I read this blog and it struck me with the "whys" of unfaithfulness.

“I’m not faithful because I love my wife. I’m faithful because I love myself.”

Posted on December 10, 2010

You’re working in the modeling industry now? Good thing your wife is both beautiful and tough; that must help you stay faithful.

– a (now deleted) Facebook comment that appeared yesterday on my link to my post about the Perfectly Unperfected Project.
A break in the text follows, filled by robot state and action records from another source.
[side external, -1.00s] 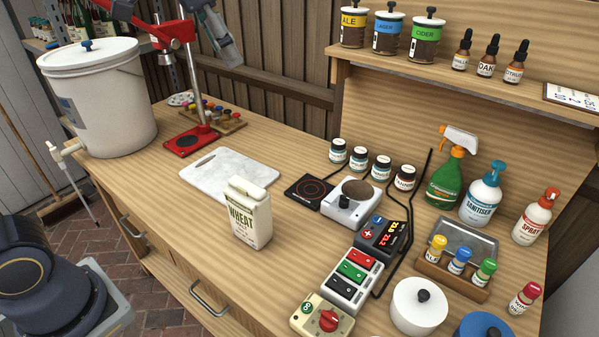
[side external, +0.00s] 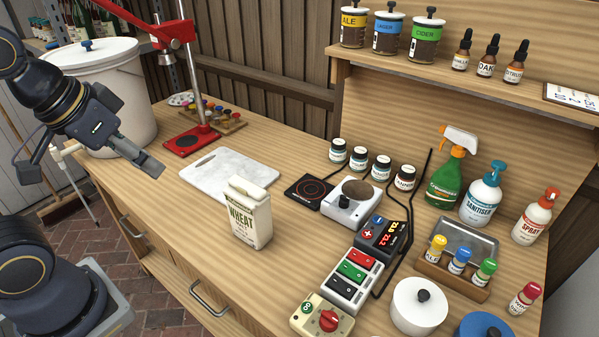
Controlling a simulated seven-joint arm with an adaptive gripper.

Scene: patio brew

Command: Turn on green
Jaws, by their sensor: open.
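A white switch strip (side external: 334,299) lies on the workbench with a red, a green and a black rocker switch. The green switch (side external: 352,271) is in the middle, between the red switch (side external: 363,257) and the black switch (side external: 341,286). I cannot tell which way the green rocker is tipped. My gripper (side external: 153,169) is open and empty, above the bench's front left edge. It is far to the left of the strip and touches nothing.
A beige box with a red knob (side external: 322,316) sits in front. A white bucket (side external: 120,110) is behind my gripper.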

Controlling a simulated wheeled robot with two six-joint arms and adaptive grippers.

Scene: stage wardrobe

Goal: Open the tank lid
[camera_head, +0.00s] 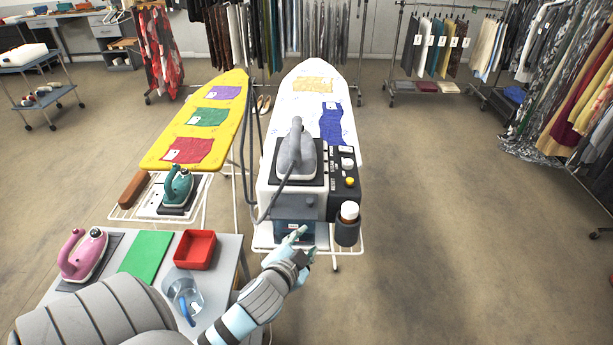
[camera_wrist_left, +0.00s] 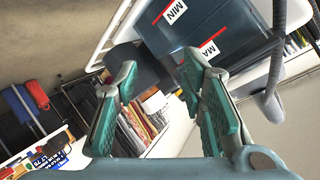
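The steam station (camera_head: 285,205) stands on the near end of the white ironing board with a grey iron on top. Its dark blue tank (camera_head: 283,232) sits low at the front. In the left wrist view the tank (camera_wrist_left: 228,28) fills the upper right, with red-lined MIN and MAX labels. I cannot clearly make out the lid. My left gripper (camera_head: 306,245) is just in front of the tank's right part. In the wrist view the left gripper (camera_wrist_left: 158,72) has its green-padded fingers apart with nothing between them. My right gripper is out of view.
A bottle in a dark holder (camera_head: 347,233) hangs right of the station. The grey hose (camera_head: 262,215) loops at its left. A table at lower left holds a pink iron (camera_head: 82,255), red tray (camera_head: 195,262) and clear jug (camera_head: 190,298). Floor at right is clear.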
I got that comment just as I read an email from a good friend of mine, who wrote:

I saw Geraldo (Rivera) on Oprah talking about his past as a playboy. He is now married for the fifth time to a gorgeous woman at least 30 years younger than him. He says that he has put an end to his womanizing because she is “all the woman he needs” and that he no longer “needs” to look anywhere else. I’m sure, at least on the surface, his wife takes this as a compliment. But I was disturbed by it. The obvious implication is that his affairs were due at least in part to his previous wives not being “enough” for him

This isn’t a post about Geraldo, or about my new work within the modeling industry. It’s about fidelity.
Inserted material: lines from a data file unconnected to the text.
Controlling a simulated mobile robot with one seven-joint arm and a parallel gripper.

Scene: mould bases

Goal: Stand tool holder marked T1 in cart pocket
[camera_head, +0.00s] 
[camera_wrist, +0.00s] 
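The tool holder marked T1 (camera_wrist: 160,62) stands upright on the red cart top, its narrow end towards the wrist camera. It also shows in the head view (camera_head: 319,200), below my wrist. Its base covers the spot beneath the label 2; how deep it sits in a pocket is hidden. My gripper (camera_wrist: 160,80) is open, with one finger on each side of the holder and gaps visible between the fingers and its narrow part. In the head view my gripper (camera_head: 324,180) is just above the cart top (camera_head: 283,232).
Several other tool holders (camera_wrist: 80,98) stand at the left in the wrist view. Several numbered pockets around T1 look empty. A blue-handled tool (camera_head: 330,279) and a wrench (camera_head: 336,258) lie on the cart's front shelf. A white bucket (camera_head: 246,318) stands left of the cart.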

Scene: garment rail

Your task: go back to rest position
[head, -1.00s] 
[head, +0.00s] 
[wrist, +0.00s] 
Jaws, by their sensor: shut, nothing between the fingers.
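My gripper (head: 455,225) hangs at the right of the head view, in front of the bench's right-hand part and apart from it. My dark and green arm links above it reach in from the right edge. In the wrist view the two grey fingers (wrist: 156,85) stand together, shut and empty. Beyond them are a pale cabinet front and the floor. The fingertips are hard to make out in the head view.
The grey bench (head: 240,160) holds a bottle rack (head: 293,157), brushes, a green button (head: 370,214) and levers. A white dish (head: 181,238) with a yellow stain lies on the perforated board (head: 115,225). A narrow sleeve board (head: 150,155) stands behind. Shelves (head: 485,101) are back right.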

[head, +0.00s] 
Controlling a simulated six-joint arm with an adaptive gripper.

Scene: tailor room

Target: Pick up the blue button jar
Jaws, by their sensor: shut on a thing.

I am not faithful to my wife merely because she is beautiful. I am not faithful to my wife because I am afraid that she will beat me up (she is a kickboxer) if I cheat. I am not faithful to my wife because I have a reputation to uphold, and I know that my career(s) depend on my living out my professed values in my private life. Make no mistake, I am in awe of my wife’s enduring loveliness; I am keenly aware of her physical strength, and the thought of a divorce makes me shudder. And of course, I know damn well that my work as a mentor, a writer, a public speaker on issues of gender, relationships, sexuality and self-image hinges on my ability to be whom I claim to be. But none of these things are the real reason I’m faithful.

Like Geraldo, I’ve been married several times. Like Geraldo, I was a cheat, chronically unfaithful for many years. My cheating, however, never had anything to do with the beauty or the personalities of the women with whom I was in what was supposed to be a monogamous relationship. I cheated for other reasons, many of them: I cheated because I wanted validation, I cheated because I liked “new skin” (the chimera of everlasting novelty), I cheated because I wanted to prove that I wasn’t the dorky awkward kid I had once been (see Mick Hucknall, whose story reads very familiar to me), I cheated because cheating kept me safe from becoming too dependent on one relationship. I cheated because I was afraid. I cheated because I could.
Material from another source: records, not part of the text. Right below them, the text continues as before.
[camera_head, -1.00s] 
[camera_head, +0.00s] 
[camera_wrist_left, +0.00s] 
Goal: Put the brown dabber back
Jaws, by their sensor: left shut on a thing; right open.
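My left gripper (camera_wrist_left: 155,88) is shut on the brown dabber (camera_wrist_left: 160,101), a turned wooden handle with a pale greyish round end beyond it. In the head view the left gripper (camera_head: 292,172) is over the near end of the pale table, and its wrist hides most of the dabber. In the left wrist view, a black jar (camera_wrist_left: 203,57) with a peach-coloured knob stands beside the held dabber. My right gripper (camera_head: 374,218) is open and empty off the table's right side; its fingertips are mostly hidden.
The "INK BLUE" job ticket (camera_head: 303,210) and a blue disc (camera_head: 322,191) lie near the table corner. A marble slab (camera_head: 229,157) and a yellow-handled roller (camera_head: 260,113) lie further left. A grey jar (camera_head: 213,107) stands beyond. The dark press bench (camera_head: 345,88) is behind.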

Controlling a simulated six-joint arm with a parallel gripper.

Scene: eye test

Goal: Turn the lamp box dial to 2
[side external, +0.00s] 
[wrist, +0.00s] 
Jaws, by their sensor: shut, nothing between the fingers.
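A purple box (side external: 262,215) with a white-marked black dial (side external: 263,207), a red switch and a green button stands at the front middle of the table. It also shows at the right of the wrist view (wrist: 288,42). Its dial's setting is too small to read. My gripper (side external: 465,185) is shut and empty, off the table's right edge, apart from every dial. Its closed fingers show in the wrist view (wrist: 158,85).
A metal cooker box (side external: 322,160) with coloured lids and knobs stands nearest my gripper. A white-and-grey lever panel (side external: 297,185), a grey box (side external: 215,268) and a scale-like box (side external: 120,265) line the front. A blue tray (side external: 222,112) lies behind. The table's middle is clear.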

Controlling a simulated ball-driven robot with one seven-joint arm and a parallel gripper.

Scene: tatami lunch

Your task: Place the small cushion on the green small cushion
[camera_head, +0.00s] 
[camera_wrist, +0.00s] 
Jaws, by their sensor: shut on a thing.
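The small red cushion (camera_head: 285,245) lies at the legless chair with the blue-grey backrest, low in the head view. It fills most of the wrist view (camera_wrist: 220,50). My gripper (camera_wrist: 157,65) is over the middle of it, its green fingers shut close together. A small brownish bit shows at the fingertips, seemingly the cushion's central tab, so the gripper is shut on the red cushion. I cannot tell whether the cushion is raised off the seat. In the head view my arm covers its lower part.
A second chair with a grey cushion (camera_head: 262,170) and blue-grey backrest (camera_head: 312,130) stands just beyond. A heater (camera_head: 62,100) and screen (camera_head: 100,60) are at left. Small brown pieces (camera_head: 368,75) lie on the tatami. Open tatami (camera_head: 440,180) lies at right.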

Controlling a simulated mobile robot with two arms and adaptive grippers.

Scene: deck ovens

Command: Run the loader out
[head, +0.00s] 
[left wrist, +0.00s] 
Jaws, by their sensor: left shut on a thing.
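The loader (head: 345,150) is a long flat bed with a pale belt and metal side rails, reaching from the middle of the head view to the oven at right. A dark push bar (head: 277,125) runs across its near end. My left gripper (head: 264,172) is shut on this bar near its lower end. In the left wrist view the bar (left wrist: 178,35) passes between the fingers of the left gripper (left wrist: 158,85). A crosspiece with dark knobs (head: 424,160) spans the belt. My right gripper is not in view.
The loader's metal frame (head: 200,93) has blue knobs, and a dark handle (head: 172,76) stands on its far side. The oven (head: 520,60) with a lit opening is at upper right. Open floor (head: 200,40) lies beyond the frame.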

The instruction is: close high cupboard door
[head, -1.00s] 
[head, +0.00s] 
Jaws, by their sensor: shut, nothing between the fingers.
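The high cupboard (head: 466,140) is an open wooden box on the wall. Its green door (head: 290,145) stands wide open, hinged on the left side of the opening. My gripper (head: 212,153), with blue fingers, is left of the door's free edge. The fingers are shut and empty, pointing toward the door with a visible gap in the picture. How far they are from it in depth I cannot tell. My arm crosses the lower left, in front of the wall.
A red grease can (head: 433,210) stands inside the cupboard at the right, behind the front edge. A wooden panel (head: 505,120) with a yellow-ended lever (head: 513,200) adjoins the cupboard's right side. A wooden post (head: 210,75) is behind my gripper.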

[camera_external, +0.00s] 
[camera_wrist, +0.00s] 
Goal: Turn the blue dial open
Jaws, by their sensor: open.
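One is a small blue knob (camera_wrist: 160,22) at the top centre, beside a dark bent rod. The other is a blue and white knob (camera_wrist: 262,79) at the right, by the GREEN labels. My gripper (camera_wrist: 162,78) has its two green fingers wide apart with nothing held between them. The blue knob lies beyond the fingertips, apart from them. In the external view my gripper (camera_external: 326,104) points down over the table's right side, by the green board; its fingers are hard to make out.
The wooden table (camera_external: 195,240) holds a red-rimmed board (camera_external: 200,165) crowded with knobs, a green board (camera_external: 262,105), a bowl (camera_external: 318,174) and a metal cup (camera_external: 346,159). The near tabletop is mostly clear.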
My infidelity and promiscuity were not the fault of the women to whom I was committed. I didn’t cheat because they were insufficiently beautiful, or because we didn’t have sex often enough (or the right kind of sex.) Nothing — nothing that they did or didn’t do could have kept me from cheating because I was in the throes of a compulsion that I alone had the responsibility to solve.

I learned how to be faithful from my late mentor and Twelve Step sponsor, Jack. Jack had been unfaithful to his wife in his drinking days before coming to AA. In AA, his sponsor told him “You need to start being faithful to your wife.” Jack complained, “But how can I be faithful? I don’t even think I love her!” His sponsor snorted. “Of course you don’t love her. You don’t know what love is yet. But the reason to be faithful isn’t because of her. It’s because you made a promise. You owe it to yourself to be the kind of man who keeps his promises. If you cheat, you cheat on yourself first. And if you know you’re a cheater, you set yourself up to drink.”

“Oh”, Jack said. He told that story to me and to countless other sponsees over the course of his nearly four decades of working a program. And he learned to be faithful to — and to love — that same wife.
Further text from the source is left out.